On the other hand, this may be the only place left on the planet where excess is still socially acceptable, where it's OK to order the Perrier-Jouët, book a chauffeured Rolls-Royce for a night out or walk out of a boutique with a jumbo Louis Vuitton shopping bag.
The real trouble came when we all started behaving like high rollers all the time.
Elaine Wynn put a good face on the timing of Encore when we met to tour the shops before they opened to the public last Monday. The Wynns had originally planned a black-tie gala opening, but they scaled back to a businesslike affair more in keeping with the times. "We don't know where this is going, or how long it will last," she says. "Our basic financial model is solid -- we don't build buildings that aren't paid for already . . . We have to continue to do what we do better than before."
Chances are, that won't be easy.
Wynn, or Mrs.
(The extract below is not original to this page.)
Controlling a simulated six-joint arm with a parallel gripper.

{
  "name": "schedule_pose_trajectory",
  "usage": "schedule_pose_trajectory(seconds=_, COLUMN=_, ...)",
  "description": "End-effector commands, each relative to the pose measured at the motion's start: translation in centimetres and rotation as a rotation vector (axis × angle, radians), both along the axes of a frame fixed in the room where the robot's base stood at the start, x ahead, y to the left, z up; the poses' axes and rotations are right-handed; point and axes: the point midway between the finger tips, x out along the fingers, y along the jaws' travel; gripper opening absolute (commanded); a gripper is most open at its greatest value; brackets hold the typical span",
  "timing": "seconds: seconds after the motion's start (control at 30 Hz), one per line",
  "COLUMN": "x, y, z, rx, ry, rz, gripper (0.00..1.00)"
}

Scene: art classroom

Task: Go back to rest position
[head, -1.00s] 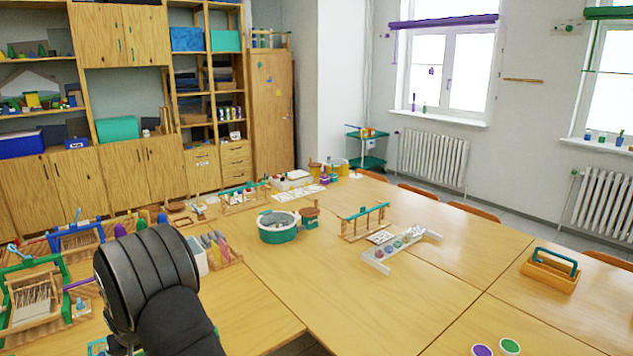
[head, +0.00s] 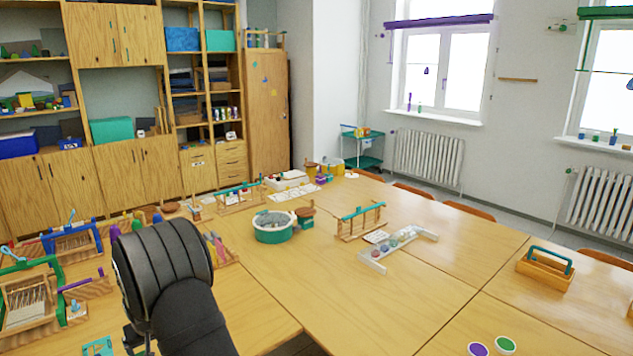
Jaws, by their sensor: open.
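My black arm rises from the bottom of the head view at left, in front of the table. Its thick rounded joint hides part of the craft things behind it. My gripper's fingers do not show in the head view. No held object shows.
Joined wooden tables (head: 300,290) have clear room at the centre and front right. Small looms (head: 30,300) crowd the left. Two round paint pots (head: 505,345) sit at front.

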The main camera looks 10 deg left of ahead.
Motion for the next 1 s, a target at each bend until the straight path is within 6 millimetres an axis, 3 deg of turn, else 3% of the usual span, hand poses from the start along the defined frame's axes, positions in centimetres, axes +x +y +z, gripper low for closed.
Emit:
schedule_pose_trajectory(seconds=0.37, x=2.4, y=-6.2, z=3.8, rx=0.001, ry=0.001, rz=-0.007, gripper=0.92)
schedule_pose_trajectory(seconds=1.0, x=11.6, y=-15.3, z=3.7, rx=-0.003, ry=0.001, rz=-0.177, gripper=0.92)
Wynn, as her staff calls her, is a young-looking 66, with wavy blond hair that's tended to by a hairdresser she shares on occasion with Tom Cruise and Katie Holmes. She has a spectacular wardrobe that's more old money than new -- heavy on Oscar de la Renta gowns, Valentino and Armani suits, Lamberston Truex and Chanel totes by day, VBH purses by night, Manolo Blahnik 70 mm heels and boots -- with the odd funky Alexander McQueen belt and Tuleh blouse thrown in. And she buys most of it herself. (It was she, after all, who persuaded De la Renta and Blahnik to open stores at the Wynn Esplanade, their only retail spaces in Las Vegas.)
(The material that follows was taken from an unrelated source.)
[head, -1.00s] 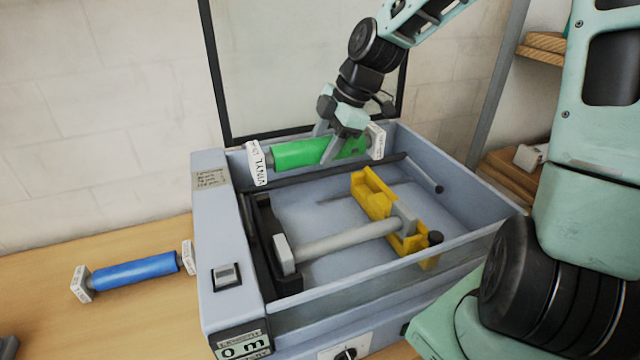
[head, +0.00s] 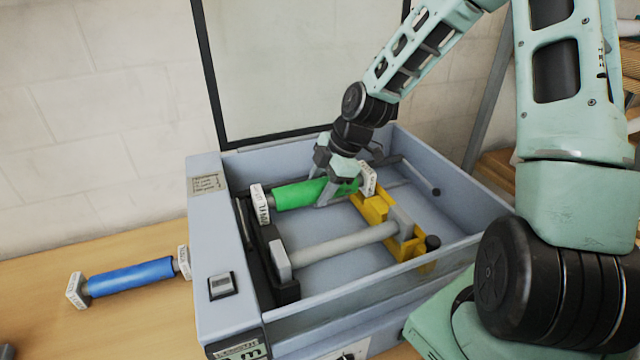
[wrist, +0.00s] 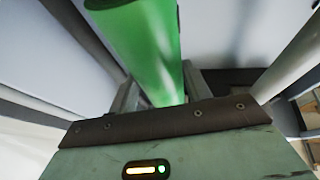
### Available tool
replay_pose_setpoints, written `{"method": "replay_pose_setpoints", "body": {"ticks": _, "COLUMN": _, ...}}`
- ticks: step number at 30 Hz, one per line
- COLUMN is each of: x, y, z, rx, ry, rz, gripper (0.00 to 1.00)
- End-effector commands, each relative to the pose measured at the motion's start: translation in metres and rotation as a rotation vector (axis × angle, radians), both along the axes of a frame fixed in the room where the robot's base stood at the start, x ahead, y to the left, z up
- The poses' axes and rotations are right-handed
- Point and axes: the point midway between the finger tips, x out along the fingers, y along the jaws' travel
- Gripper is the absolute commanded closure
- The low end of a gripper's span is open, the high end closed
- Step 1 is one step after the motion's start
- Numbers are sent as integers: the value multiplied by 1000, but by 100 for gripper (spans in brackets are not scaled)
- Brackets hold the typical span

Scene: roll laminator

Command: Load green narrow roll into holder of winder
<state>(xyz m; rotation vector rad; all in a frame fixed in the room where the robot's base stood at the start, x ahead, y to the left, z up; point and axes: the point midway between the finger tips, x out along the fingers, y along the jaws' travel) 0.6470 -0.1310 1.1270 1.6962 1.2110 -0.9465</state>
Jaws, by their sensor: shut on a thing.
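The green narrow roll (head: 298,194) has white labelled square end caps and is held level inside the winder's tray. My gripper (head: 333,196) is shut on it right of its middle, from above. In the wrist view the green roll (wrist: 150,45) lies between my fingers. The winder (head: 207,256) is a grey-blue open box. Its holder has a black bracket (head: 268,243) at the left and a yellow bracket (head: 372,205) at the right. The roll's left cap is by the black bracket's back end, its right cap just above the yellow bracket's back end. Whether they touch is unclear.
A grey core (head: 340,245) spans the front of the holder. A blue roll (head: 130,277) lies on the wooden table (head: 60,322) at the left. The winder's lid (head: 300,65) stands open behind.

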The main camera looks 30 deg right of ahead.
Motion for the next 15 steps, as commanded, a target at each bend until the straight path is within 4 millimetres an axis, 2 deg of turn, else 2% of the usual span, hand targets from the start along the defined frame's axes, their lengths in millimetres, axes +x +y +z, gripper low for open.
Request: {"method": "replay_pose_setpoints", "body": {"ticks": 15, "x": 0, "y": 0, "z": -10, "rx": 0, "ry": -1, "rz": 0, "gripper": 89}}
"She is one of the pillars of well-dressed women in Las Vegas," says De la Renta. "Elaine always looks unbelievably put together in an effortless way."
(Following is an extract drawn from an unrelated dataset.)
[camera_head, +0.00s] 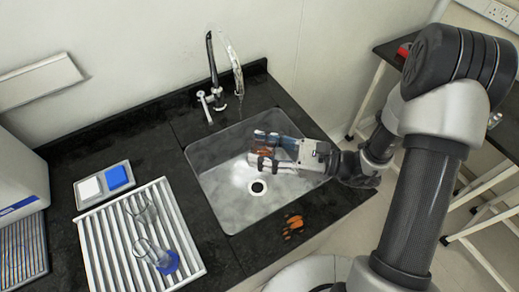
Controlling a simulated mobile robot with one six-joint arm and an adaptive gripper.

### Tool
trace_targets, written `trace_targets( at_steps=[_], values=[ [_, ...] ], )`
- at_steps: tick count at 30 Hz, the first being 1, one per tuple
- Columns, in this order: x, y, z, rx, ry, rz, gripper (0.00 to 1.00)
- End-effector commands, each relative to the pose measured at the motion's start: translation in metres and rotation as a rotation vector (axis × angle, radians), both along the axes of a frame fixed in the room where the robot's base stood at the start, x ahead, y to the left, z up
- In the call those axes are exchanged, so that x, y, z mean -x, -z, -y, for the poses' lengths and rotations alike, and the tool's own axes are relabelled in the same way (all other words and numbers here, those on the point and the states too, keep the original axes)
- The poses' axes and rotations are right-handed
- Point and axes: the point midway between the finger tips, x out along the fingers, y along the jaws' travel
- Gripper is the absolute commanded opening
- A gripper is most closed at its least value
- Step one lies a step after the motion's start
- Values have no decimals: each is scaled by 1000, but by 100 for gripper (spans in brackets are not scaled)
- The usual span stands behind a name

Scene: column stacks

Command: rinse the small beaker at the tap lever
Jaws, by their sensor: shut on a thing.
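My gripper (262,153) is over the sink (215,175), reaching in from the right with its fingers pointing left. It is shut on the small beaker (268,146), whose brown-orange tint shows between the fingers. The fingers hide much of the beaker, and its tilt is hard to tell. The black tap (211,58) stands behind the sink, up and left of my gripper. The tap lever (204,105) is the pale fitting low at its left side. A clear, curved streak shows beside the spout.
A ribbed white drying rack (91,251) left of the sink holds a clear glass vessel (141,209) and a glass cylinder with a blue base (168,262). A small tray (103,182) has white and blue pads. An orange spill (293,227) lies on the front counter edge.

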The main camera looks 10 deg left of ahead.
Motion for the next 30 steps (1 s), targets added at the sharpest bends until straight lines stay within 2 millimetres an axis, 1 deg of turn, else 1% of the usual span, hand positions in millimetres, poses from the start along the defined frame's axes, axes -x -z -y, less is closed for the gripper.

She has quite a jewelry collection too, including the 231-carat Wynn Diamond that her husband bought her in August. It's the largest stone ever set by Cartier. Not that she'd ever wear it. One senses she's even a little embarrassed by it.
"Nobody would pay any attention to the person wearing that stone," she says. "It's almost like a blinking light. It's meant to be a thing of nature." (It was on display Monday at the opening of Encore.)
Walking through the shops in the complex, the "first lady of Vegas," as she is sometimes called, proves to be extremely knowledgeable about fashion, but comfortable in her own style.
It's rare to see her flashing a logo. "I like some anonymity to what I wear," she says before pausing in front of a heart-shaped Chanel purse in a store window. "But I would make an exception for this. I'm a sucker for black and white."
At Ensemble, she can appreciate a studded black tote bag emblazoned with the word "Wild," but would never, ever carry it.
The inventory, she notes, was ordered before the bottom fell out. Many things are timeless and elegant, but others are "aspirational" and "consistent with our theme that everything is a gallery," Wynn says. "If people can't afford to indulge themselves, they can still appreciate the artistry."
Las Vegas may not be the sort of place where shoppers ask for their merchandise in discreet bags to avoid the new stigma of spending too conspicuously. Still, there's no ignoring economic realities, and even Wynn admits to being more restrained.
"I think twice about whether I need this fourth pair of black shoes. We are all caught in this crossfire. We don't need to be extravagant, but then we start to realize if we don't spend, who is? That total stoppage is counterproductive. We do have to continue to consume, but just be more thoughtful."
'Quiet, still force'
Wynn doesn't want her interest in clothes to define her.
She was so impressed with Michelle Obama after they met earlier this year that she broke with her John McCain-supporting husband to campaign for Barack Obama.
"I'm a serious-minded person," she says, launching into an explanation of her true passion, philanthropic work, which includes chairing the national board of the stay-in-school organization Communities in Schools. (The Wynns have two adult daughters.)
"She's this quiet, still force," says the singer Phyllis McGuire of the McGuire Sisters, who has known the Wynns since they arrived in Vegas in the late 1960s. McGuire remembers seeing Wynn at a Nevada Ballet Theatre fundraiser in January in a feather-flocked De la Renta fishtail skirt and Bill Blass blouse. "She looked like a princess. But she was so unaware."
Indeed, Wynn would have you believe her Cinderella moments are few and far between. Every morning, she walks the golf course for exercise, arriving in the executive offices in sweat pants, a baseball cap and no makeup if it's not, as she put it, "a show-off day." But more often, her uniform is a tailored, understated suit and flats.
"Believe it or not, the women who live here are very fashionable," she says, winding her way through the casino floor. "They have wonderful taste, more experimental and colorful than in New York. But they shouldn't be confused with visitors who come here and feel they have permission to wear god-awful things."
Yes, even Wynn gets Vegas fatigue. "Our Sun Valley home is a contrast, natural and beautiful. That has always been my salvation."
And that Idaho retreat is where she's headed until New Year's Eve, when the Wynns traditionally host a party for 1,200 of their nearest and dearest. This year, it's tartan-themed. "If there is any night people have an excuse to go back to being frivolous, silly and extravagant, it's New Year's Eve," she says.
She's thinking of wearing last year's plaid McQueen dress trimmed in black lace, with a full-length Chanel coat bought this fall.
But not those cognac diamond earrings.
"They're inventory," she says.
By the next morning, they had been returned to the store.